[Records of robot episodes]

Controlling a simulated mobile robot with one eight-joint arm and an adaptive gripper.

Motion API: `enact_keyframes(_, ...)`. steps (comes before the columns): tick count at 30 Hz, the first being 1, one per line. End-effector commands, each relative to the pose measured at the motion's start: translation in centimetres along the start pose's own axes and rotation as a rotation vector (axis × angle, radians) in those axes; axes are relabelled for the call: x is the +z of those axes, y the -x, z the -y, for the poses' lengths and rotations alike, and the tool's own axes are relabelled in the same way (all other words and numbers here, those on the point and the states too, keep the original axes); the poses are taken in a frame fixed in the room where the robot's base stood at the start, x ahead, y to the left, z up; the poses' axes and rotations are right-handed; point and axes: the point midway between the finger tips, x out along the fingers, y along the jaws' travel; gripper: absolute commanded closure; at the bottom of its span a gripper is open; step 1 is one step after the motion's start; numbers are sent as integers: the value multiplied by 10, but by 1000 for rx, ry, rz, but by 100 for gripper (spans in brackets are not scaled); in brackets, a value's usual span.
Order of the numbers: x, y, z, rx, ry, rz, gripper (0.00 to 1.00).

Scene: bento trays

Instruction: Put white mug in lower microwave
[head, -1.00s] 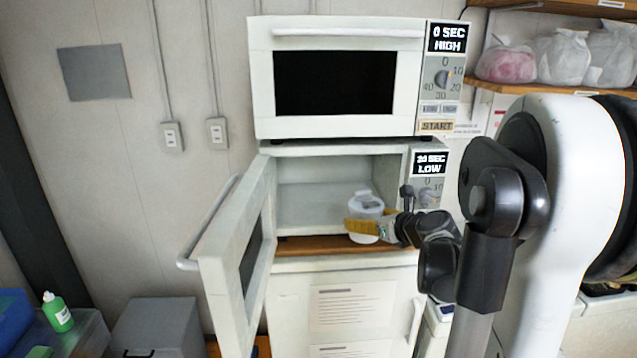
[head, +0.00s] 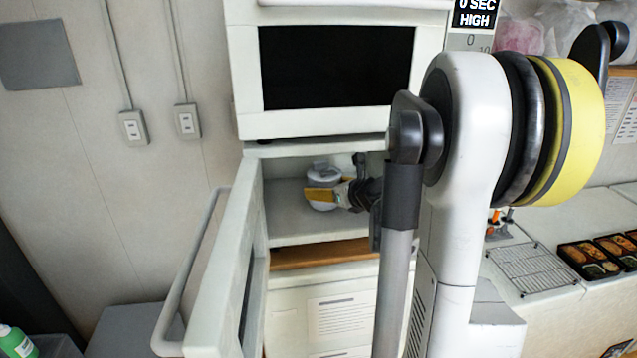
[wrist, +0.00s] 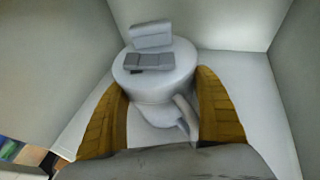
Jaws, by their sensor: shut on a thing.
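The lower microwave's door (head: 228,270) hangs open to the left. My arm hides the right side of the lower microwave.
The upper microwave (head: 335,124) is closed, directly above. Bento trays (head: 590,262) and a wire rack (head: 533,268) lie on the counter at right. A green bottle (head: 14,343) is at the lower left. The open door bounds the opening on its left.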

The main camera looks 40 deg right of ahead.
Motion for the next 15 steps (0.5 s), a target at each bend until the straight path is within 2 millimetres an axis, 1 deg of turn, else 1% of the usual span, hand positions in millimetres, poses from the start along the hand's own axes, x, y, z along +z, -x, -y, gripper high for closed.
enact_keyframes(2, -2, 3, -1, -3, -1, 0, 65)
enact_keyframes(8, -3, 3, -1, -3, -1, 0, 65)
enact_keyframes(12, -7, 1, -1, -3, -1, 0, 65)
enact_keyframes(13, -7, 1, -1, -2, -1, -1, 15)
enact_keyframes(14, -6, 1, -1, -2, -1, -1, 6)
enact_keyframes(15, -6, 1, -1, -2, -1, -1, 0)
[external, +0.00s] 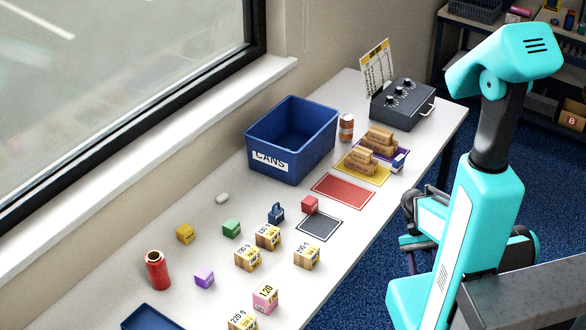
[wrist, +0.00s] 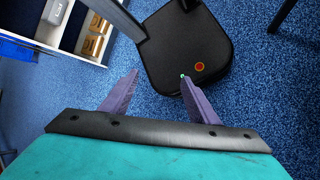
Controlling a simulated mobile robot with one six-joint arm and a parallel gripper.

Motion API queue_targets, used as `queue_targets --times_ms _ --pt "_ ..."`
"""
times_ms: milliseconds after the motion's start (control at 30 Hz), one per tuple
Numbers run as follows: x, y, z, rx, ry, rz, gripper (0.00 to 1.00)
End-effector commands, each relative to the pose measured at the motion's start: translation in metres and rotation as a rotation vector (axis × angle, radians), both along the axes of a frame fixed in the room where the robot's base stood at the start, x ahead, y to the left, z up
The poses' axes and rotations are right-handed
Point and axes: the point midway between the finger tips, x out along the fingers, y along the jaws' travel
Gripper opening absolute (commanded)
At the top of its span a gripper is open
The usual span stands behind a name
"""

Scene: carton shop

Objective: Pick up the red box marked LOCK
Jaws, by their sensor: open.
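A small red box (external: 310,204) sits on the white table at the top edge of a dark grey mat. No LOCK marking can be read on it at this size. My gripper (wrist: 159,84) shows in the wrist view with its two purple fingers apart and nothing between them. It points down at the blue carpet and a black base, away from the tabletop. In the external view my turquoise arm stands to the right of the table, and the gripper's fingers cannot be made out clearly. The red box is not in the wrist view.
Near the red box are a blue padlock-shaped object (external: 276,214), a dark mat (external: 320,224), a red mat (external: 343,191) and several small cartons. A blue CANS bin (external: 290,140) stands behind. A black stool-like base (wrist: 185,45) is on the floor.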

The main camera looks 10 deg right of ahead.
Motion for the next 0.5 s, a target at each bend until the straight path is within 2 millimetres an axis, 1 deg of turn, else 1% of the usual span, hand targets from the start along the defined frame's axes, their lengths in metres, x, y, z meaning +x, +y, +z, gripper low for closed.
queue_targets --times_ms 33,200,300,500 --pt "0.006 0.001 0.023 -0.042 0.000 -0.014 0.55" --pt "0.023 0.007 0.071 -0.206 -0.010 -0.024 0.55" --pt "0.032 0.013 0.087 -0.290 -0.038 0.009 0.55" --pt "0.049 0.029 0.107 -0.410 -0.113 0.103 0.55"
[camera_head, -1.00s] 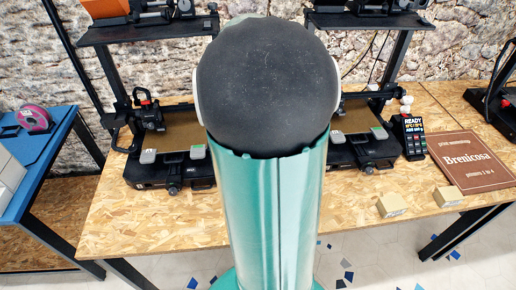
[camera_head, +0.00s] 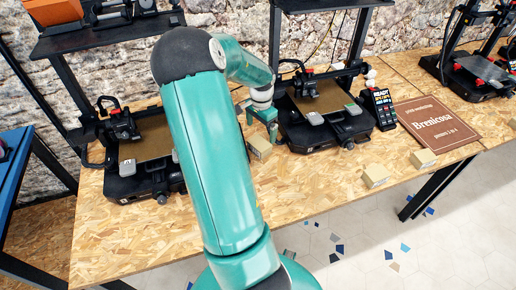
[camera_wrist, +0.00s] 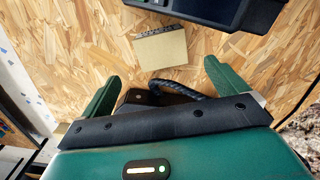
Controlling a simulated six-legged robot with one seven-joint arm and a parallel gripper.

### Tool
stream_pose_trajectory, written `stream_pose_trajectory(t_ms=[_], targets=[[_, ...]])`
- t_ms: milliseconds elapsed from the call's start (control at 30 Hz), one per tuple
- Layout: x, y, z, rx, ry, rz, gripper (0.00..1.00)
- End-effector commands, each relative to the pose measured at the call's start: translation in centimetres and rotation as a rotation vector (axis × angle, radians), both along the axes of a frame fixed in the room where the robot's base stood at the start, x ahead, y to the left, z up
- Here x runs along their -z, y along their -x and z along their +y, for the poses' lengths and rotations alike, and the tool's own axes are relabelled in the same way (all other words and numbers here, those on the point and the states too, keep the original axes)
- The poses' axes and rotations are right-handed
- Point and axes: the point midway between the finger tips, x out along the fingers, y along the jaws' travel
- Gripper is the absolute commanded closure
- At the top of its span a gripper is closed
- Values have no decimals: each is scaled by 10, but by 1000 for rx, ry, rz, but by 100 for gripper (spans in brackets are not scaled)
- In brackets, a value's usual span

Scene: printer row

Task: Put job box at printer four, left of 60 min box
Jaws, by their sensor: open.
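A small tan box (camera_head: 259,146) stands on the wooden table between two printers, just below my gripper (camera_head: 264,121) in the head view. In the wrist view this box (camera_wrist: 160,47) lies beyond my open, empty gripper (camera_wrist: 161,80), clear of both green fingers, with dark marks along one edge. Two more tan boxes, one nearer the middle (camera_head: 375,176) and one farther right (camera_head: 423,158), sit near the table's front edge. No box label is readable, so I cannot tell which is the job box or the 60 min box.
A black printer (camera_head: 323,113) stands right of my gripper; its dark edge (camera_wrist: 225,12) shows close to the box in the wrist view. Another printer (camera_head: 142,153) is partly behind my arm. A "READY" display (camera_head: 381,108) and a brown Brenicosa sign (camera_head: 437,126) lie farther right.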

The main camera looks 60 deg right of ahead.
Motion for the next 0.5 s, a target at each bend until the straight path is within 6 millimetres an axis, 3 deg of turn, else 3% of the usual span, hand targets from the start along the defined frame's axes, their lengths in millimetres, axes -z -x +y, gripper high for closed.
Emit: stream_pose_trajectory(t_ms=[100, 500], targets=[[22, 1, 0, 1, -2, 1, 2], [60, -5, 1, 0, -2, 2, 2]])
==
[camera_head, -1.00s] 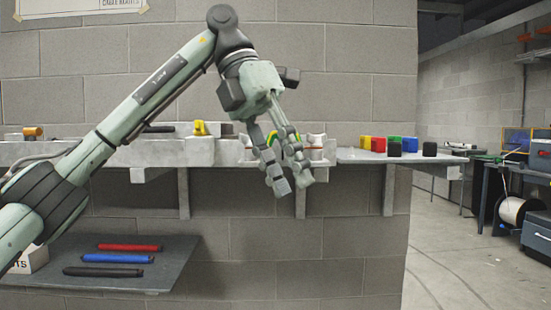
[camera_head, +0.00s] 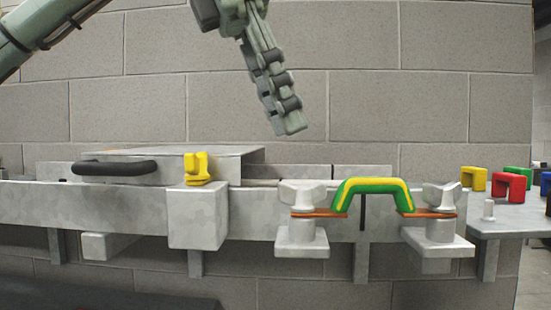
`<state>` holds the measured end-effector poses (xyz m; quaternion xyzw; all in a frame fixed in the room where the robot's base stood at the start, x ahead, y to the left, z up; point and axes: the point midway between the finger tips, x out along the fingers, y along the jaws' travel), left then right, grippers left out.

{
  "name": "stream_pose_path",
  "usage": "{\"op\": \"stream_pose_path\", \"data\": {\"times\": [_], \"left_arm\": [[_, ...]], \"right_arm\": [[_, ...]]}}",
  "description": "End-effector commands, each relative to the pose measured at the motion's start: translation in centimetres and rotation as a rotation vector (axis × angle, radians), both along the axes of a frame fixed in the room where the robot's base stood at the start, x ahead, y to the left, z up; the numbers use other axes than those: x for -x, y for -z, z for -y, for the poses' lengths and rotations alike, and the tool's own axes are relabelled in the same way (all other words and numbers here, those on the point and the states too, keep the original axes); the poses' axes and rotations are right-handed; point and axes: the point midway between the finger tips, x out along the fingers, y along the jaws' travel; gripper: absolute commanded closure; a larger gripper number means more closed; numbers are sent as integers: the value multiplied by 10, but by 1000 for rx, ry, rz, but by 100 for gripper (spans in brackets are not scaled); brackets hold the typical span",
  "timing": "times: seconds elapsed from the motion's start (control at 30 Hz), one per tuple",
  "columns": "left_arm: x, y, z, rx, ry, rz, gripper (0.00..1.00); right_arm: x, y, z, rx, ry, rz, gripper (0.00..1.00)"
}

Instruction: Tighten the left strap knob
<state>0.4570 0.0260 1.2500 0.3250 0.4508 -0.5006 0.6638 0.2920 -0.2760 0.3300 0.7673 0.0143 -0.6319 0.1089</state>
...
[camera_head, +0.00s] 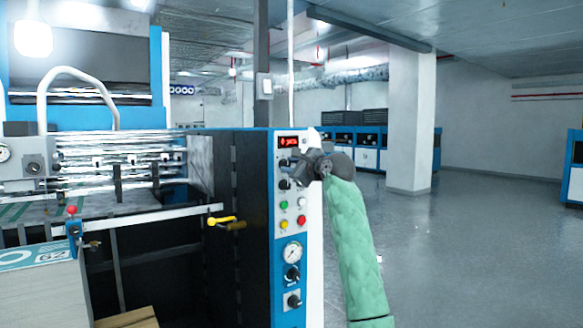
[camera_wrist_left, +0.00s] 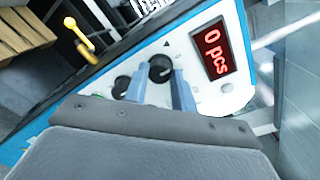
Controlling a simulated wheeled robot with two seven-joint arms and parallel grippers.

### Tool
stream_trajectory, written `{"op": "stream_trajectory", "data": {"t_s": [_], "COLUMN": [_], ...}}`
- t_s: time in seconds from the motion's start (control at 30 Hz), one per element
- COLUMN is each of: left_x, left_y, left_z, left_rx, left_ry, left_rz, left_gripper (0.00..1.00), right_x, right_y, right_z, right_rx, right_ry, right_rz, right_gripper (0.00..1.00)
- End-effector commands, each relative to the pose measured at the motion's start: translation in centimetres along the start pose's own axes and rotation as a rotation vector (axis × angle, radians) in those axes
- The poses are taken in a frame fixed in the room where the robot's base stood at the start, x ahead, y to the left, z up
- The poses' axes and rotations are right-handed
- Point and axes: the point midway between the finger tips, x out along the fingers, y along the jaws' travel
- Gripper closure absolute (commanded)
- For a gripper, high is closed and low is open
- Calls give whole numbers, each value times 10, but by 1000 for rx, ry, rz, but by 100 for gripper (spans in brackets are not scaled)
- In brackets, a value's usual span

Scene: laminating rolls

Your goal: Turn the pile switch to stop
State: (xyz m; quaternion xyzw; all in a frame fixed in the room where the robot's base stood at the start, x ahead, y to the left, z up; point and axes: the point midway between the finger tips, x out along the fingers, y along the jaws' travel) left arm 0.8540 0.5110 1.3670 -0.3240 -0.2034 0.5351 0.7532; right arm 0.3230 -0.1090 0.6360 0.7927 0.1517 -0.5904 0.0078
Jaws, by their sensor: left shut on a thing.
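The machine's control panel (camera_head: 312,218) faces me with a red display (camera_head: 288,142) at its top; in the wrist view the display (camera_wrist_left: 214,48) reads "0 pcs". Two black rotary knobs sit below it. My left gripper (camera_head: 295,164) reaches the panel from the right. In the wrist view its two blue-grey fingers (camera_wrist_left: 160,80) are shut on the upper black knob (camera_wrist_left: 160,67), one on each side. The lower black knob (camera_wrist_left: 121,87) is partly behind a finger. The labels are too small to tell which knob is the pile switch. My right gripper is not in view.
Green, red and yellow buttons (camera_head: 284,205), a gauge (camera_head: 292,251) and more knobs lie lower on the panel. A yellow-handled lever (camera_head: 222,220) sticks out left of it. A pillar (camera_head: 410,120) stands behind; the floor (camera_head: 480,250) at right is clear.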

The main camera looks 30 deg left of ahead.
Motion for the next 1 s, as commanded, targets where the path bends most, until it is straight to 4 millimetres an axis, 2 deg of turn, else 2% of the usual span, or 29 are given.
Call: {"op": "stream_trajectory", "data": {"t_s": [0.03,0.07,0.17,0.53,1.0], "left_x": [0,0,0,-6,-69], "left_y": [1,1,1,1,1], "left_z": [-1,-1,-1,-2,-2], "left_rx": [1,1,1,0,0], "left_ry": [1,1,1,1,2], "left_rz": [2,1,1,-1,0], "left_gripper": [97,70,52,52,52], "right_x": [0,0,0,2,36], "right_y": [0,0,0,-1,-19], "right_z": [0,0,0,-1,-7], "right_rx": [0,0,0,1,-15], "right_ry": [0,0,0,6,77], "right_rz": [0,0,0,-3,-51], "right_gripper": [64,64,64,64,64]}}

_THE EXERCISE_. Show every line in the records above that contains the word "mobile".

_RESULT OF THIS EXERCISE_.
Controlling a simulated mobile robot with one eight-joint arm and an adaptive gripper.
Controlling a simulated mobile robot with one six-joint arm and a parallel gripper.

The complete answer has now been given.